Giving and Realizing
The first thing that catches my eye in this verse is the difference between the ministry of Moses and the ministry of Jesus. The Law was given through Moses, but grace and truth were realized through Jesus Christ. What is the significance of this?
According to my lexicon, the word “given” is translated from the Greek word “didomi” which means, to deliver, to grant, to let have. The word “realized” is a translation of the Greek word “ginomai”, which means to become, to arise, to be made, to finish. I think “realize” is a very good translation of this word.
The reason I think this is so important and that these words bear such scrutiny is that there is a world of difference between these two ideas. Moses did something very very different than what Jesus did. Moses was like an uber eats driver: the driver didn’t make the food, and he doesn’t eat it either. He just delivers it. Moses didn’t create the law. It wasn’t his magnificent insight or character which caused it to come to be. Nor did he fulfill the law. He did not embody it, he did not finish it. He didn’t really even perfectly obey it. At the end of days, when no one is found worthy to open the scroll, Moses doesn’t step forward and say “Hey, I’m worthy!” All he did was deliver the law. He himself was subject to it, and he did not live up to it.
Jesus on the other hand did not merely hand over something. He embodied it. He fulfilled it. It was not merely theoretical. He made it real. In the actual world, applied to our genuine flawed lives, He walked among us and healed us and bled for us. He did not merely give us instruction. The fundamental difference between a teacher and a savior is just this: the teacher hands out idealized instruction and demands that we live up to it, while a savior comes to us as we are and gives us the help that we actually need.
The Law vs. Grace and Truth
I have noticed that when the gospel is consistently preached, a question is often raised along these lines. “All of this theology and theory is great,” it is said, “but we need some real practical instruction in how to live.” Grace is good doctrine perhaps, but give us some law to live by!
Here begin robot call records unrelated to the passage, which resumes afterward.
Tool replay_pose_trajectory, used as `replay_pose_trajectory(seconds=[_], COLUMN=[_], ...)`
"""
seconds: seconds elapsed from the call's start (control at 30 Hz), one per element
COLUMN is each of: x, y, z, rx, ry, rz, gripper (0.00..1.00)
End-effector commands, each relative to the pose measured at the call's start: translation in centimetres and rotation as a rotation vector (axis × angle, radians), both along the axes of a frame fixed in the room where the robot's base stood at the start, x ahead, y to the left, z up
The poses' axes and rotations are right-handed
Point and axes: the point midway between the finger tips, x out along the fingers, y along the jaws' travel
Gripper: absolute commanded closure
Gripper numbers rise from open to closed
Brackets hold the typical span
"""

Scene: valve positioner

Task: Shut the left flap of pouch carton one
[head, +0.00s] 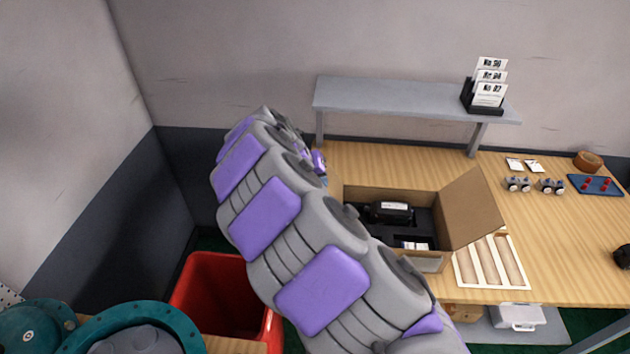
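An open brown carton (395,192) sits on the wooden workbench in the head view. A black device (390,211) lies in its dark insert, with a small white card or label (414,246) near the front. Its right flap (472,208) stands open, tilted outward. No left flap can be made out; my arm covers the carton's left side. My grey and purple arm crosses the middle of the view. Its far end, with my gripper (318,163), is at the carton's back left, mostly hidden by the arm links. The fingers cannot be made out.
A grey raised shelf (400,97) stands behind the carton, with a black card holder (480,100). A slotted tray (490,263) lies right of the carton. Small metal parts (535,185) and a blue tray (596,185) are further right. A red bin (215,290) stands left.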

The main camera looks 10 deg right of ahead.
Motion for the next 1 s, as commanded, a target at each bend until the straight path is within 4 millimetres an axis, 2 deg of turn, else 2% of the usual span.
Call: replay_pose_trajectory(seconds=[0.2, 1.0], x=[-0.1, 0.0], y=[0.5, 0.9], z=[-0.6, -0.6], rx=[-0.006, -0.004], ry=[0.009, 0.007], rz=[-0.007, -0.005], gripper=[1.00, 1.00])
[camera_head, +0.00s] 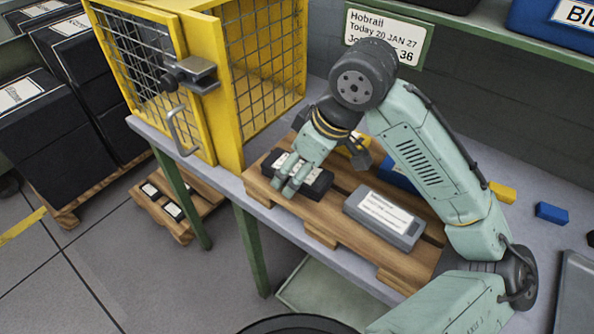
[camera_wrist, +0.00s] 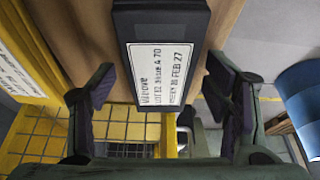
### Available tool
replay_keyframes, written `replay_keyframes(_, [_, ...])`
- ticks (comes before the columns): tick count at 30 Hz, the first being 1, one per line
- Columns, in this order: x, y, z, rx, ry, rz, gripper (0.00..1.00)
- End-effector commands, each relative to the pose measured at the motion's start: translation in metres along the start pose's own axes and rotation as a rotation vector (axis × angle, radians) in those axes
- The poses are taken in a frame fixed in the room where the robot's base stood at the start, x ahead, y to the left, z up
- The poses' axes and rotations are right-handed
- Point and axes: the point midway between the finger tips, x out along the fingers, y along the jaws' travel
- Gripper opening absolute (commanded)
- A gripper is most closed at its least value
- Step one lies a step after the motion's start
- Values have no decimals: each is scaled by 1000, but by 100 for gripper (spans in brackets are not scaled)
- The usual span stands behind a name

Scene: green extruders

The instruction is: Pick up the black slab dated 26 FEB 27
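A black slab (camera_head: 317,184) lies on the wooden pallet on the bench, partly hidden by my gripper (camera_head: 288,188). In the wrist view the black slab (camera_wrist: 165,12) fills the upper middle, its white label turned sideways. The label ends in FEB 27; the day digits are too blurred to be sure of. My gripper (camera_wrist: 160,88) is open, with one finger on either side of the slab and small gaps showing. A grey slab (camera_head: 385,217) with a white label lies to the right on the same pallet. A blue slab (camera_head: 398,176) is mostly behind my arm.
A yellow mesh cage (camera_head: 228,80) stands close to the left of the pallet (camera_head: 322,236). A shelf (camera_head: 480,33) runs above the back. Small yellow (camera_head: 503,192) and blue (camera_head: 551,212) blocks lie at right. A low floor pallet (camera_head: 180,226) holds more slabs.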

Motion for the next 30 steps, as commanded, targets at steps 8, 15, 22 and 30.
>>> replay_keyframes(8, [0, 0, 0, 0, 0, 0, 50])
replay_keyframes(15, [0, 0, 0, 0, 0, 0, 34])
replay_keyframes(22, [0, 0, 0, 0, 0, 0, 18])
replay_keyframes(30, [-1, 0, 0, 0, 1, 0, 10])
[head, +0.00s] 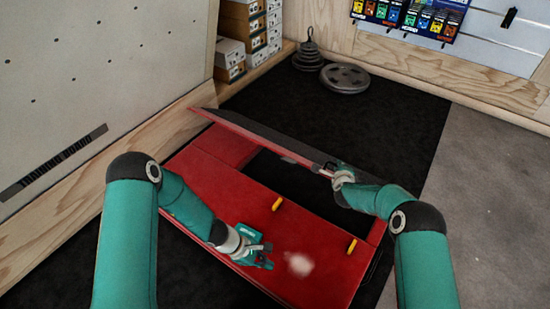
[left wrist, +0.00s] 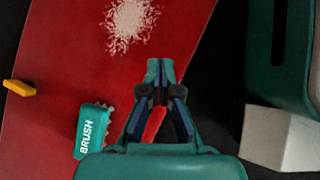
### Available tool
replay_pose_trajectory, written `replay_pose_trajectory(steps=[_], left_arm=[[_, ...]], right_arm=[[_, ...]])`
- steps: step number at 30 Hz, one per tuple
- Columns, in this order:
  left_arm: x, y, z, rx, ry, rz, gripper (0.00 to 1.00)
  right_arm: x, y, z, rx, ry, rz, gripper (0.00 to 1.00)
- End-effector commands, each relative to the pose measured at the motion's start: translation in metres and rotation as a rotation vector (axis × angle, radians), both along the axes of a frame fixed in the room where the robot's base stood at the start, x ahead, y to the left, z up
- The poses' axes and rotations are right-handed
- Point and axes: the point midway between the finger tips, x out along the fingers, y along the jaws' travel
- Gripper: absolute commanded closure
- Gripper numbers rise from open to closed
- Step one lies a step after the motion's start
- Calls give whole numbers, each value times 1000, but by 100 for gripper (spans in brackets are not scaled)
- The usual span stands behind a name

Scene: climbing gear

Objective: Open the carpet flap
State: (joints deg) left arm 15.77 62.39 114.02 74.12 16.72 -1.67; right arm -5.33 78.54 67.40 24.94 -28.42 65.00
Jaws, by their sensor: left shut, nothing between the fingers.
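The carpet flap (head: 262,134) is a long panel with a red edge and a dark grey face. It stands raised and tilted along the far side of the red pad (head: 315,272). My right gripper (head: 331,169) is at the flap's right end, apparently touching it; its fingers are too small to read. My left gripper (head: 268,256) is low over the near part of the pad. In the left wrist view the left gripper (left wrist: 161,68) has its fingertips together, with nothing between them.
A teal brush (left wrist: 93,131) lies on the pad beside my left gripper. White chalk (head: 299,264) and yellow tabs (head: 278,204) (head: 351,246) are on the pad. Weight plates (head: 345,78) lie behind on the black mat (head: 408,104). Boxes (head: 240,35) and a climbing wall (head: 95,75) bound the left.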

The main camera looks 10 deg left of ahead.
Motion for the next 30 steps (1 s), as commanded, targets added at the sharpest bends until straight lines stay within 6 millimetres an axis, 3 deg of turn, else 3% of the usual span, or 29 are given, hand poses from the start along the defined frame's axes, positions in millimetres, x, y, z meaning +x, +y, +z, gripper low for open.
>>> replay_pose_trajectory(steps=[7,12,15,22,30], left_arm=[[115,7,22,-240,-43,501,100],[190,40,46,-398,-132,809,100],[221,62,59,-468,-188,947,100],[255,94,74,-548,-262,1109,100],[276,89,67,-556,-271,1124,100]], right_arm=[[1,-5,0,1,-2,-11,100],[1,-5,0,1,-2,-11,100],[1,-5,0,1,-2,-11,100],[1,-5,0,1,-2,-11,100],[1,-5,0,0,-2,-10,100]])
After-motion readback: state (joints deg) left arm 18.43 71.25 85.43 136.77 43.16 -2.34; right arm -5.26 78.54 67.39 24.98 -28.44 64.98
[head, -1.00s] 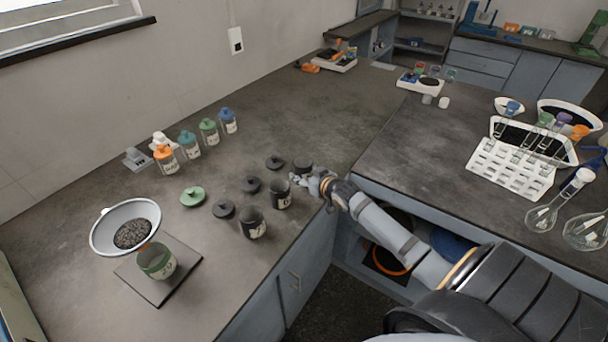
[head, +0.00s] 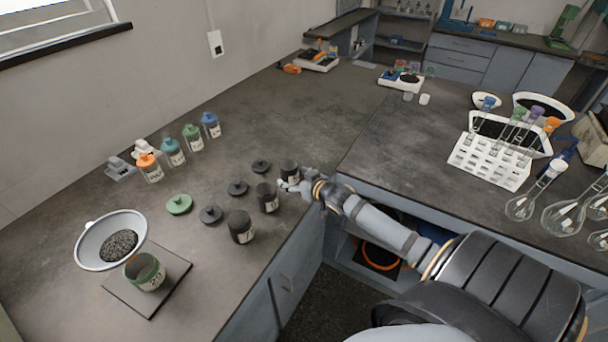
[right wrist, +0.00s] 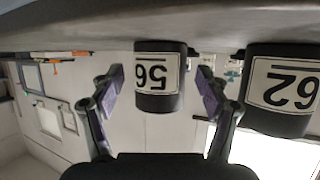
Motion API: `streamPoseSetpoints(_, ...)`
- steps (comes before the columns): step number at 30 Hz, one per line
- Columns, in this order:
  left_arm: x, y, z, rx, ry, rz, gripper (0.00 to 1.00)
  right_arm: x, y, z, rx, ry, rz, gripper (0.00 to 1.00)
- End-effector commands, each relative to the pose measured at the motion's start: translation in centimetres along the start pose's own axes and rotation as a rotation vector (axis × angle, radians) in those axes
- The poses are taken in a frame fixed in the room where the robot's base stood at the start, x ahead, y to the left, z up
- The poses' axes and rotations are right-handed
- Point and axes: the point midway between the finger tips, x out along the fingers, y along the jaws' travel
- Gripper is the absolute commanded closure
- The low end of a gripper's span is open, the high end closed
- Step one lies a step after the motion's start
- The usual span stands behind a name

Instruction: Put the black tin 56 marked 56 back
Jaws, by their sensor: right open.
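The black tin 56 (head: 290,168) stands upright on the dark bench, the farthest in a row of black tins. In the right wrist view, which is upside down, its label 56 (right wrist: 156,76) faces me between the finger pads. My right gripper (head: 289,185) is open and hides the lower part of the tin in the head view. The open fingers (right wrist: 160,88) show on either side of the tin, and I cannot tell whether they touch it. The tin marked 62 (right wrist: 286,90) stands close beside it. My left gripper is not in view.
Two other black tins, middle (head: 267,198) and nearest (head: 240,228), stand nearby, with black lids (head: 238,188) behind. A green lid (head: 179,204), a sieve pan (head: 112,240) and a green tin (head: 145,271) are leftward.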

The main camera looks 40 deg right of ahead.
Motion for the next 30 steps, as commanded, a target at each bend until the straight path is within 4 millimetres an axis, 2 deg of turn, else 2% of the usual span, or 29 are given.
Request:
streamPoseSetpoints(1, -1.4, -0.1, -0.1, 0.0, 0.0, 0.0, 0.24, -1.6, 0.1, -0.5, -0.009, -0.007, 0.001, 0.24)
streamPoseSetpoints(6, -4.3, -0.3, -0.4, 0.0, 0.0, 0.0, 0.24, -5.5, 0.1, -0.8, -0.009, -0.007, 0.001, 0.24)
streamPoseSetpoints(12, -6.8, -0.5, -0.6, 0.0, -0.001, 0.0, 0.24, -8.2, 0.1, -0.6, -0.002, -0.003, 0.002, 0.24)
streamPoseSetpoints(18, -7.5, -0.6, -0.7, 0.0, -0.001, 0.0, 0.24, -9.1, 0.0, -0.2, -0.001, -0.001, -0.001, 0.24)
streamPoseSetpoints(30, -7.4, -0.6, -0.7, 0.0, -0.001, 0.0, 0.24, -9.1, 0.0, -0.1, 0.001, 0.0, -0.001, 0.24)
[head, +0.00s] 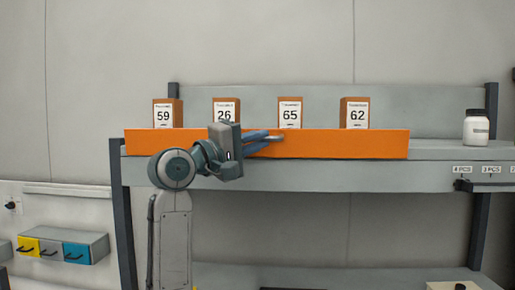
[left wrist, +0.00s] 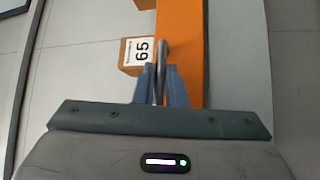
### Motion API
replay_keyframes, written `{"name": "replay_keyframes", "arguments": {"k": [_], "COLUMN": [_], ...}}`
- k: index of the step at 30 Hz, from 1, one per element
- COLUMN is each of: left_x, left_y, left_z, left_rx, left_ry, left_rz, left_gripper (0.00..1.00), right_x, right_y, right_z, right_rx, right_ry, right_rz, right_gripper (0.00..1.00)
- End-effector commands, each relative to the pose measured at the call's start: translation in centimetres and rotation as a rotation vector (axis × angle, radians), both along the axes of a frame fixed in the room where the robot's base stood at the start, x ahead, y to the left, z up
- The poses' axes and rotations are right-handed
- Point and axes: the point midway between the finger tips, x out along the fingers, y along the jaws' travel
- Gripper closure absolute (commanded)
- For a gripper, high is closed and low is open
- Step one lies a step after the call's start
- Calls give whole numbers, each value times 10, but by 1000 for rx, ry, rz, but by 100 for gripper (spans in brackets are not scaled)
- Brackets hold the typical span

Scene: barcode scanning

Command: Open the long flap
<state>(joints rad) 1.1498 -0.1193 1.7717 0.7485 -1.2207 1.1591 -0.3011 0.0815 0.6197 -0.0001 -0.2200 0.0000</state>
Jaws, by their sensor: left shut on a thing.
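The long orange flap (head: 345,145) stands upright along the shelf's front edge, in front of the lower parts of several labelled boxes. My left gripper (head: 272,139) is at the flap's middle, with its blue fingers shut on the metal handle (head: 277,138). In the left wrist view the fingers (left wrist: 160,88) close around the handle (left wrist: 162,60), beside the orange flap (left wrist: 188,50). My right gripper is not in view.
Boxes marked 59 (head: 167,113), 26 (head: 226,110), 65 (head: 290,112) and 62 (head: 355,113) stand behind the flap. A white jar (head: 476,130) stands on the shelf (head: 440,152) at right. Coloured drawers (head: 62,247) are at lower left.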

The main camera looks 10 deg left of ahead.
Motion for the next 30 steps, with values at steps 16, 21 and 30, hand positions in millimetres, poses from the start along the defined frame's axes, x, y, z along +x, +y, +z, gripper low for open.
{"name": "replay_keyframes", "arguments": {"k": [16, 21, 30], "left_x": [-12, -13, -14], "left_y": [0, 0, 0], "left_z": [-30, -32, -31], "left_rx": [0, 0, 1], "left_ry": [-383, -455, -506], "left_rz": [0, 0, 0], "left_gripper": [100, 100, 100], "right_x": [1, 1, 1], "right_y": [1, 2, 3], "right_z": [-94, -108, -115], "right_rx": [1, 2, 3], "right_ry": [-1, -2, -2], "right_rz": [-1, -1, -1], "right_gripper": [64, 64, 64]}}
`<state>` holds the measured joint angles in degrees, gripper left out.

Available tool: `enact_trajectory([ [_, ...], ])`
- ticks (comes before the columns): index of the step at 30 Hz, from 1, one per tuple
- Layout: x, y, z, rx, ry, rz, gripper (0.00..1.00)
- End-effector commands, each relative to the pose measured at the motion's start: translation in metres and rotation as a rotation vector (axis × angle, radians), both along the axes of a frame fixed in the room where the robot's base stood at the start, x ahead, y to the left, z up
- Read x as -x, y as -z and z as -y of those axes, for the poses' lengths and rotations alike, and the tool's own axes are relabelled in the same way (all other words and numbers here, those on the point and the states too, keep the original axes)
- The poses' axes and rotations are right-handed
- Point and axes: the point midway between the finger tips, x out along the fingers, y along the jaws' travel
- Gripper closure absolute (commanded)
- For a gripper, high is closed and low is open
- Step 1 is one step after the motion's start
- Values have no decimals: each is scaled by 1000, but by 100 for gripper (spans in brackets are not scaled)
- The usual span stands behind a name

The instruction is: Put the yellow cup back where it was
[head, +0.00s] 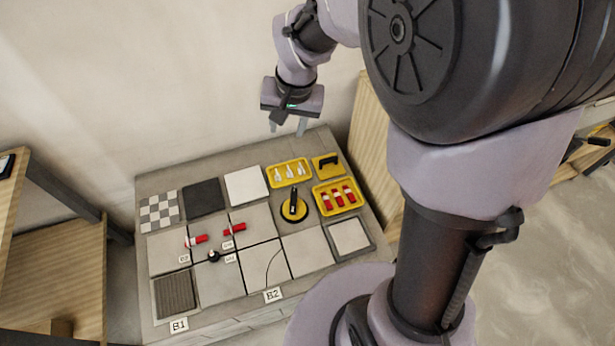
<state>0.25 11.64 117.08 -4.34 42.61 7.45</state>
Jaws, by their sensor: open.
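The yellow cup (287,217) appears to be the round yellow disc with an upright black handle. My gripper (287,127) is open and empty. It hangs above the back edge of the work surface, behind the yellow trays and apart from the cup. A small yellow tray (318,174) with a black item in it lies at the back right.
A yellow tray (273,184) holds white pieces; another (321,211) holds red ones. Loose tiles (245,185) lie at the back. A wall stands behind.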

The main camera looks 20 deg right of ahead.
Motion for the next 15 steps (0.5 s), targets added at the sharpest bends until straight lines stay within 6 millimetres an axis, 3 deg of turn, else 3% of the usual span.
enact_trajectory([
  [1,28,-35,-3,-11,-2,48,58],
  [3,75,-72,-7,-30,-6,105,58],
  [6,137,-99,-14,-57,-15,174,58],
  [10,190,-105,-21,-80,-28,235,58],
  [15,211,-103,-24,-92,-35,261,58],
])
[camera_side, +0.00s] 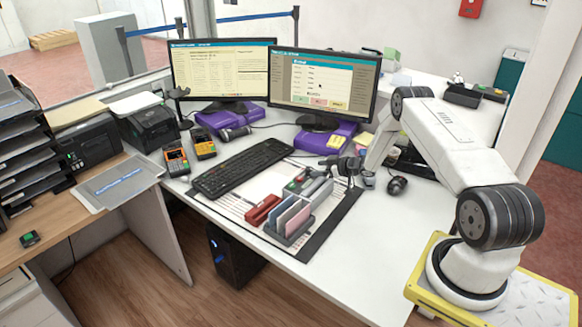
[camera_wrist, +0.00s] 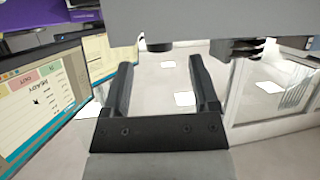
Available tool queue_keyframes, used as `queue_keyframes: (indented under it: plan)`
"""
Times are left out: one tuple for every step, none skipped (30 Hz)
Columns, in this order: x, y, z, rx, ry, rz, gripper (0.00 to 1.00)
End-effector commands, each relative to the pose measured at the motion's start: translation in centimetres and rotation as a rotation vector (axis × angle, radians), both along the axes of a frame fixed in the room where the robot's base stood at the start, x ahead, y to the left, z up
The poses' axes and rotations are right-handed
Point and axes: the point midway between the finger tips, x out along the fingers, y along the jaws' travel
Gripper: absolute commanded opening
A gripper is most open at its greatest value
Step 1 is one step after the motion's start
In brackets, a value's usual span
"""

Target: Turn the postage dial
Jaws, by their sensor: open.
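I cannot make out a postage dial for certain. A small grey device (camera_side: 308,184) with red and green marks sits on the desk mat, below and left of my gripper, and may carry it. My gripper (camera_side: 338,166) hangs over the desk in front of the right monitor, above and apart from the device. In the wrist view my gripper (camera_wrist: 161,64) has its two dark fingers wide apart with nothing between them. That view is upside down and shows a monitor (camera_wrist: 40,105), the room and a window, but neither the device nor a dial.
A black keyboard (camera_side: 240,168), a red stapler-like item (camera_side: 262,210) and a card holder (camera_side: 290,219) lie left of and in front of the device. A mouse (camera_side: 397,185) is at right. Two monitors (camera_side: 322,82) stand behind. The front right desk (camera_side: 350,255) is clear.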

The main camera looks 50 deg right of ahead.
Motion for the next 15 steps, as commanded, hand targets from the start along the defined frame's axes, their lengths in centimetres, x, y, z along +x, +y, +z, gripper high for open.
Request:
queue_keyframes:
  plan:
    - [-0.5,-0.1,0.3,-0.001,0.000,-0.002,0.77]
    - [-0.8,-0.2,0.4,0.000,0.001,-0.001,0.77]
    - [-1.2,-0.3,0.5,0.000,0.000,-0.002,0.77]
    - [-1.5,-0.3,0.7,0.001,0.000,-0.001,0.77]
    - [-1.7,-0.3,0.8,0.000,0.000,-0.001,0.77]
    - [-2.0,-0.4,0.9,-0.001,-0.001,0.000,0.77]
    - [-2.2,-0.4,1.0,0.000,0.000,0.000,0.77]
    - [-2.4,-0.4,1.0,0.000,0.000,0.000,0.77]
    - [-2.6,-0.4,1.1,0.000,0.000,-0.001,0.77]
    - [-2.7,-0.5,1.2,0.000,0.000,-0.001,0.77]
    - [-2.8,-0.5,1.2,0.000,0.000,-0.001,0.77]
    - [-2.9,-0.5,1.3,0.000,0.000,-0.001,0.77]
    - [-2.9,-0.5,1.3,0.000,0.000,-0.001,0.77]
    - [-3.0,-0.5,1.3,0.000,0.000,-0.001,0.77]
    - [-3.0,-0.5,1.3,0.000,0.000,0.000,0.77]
I think this verse tells us that it is the exact opposite. The law is a perfect ideal, a state of living to which we ought to attain. It describes the Platonic ideal of a human being. But it is an ideal. It is not reality, nor is it actually attainable, any more than we can draw an absolutely perfect circle. When we deemphasize certain points of the law to make it more attainable, we do tremendous harm to ourselves:
[Mat 5:19 NASB] 19 “Whoever then annuls one of the least of these commandments, and teaches others [to do] the same, shall be called least in the kingdom of heaven; but whoever keeps and teaches [them,] he shall be called great in the kingdom of heaven.
So what does this word “annul” mean exactly? You say to yourself, I’m not doing that, I would never annul the Biblical law! But if you say to yourself, I have not committed adultery! And yet, you lust secretly after a woman who is not your wife, you have not kept the law. If there is some person that somewhat rubs you the wrong way, that you find irritating, and you keep trying to find ways to stay away from them, is that love? Isn’t that the functional equivalent of having ought against your brother? According to James, such favoritism transgresses the law (James 2:1). According to Jesus, you are guilty of the very fires of hell (Matthew 5:28-29). You have coveted (Exodus 20:17)! Jesus actually isn’t saying anything new about the law in the sermon on the mount. He is simply pointing out what Moses had already delivered, and correcting common human misconceptions about it. It isn’t enough to “obey” God. You have to love God. Doing what God would have you do must be as joyous and pleasant and beautiful to you as going fishing on a beautiful day or as watching a new movie that you’ve really wanted to see. The law not only demands your obedience, it demands your love. It is only satisfied with the ideal.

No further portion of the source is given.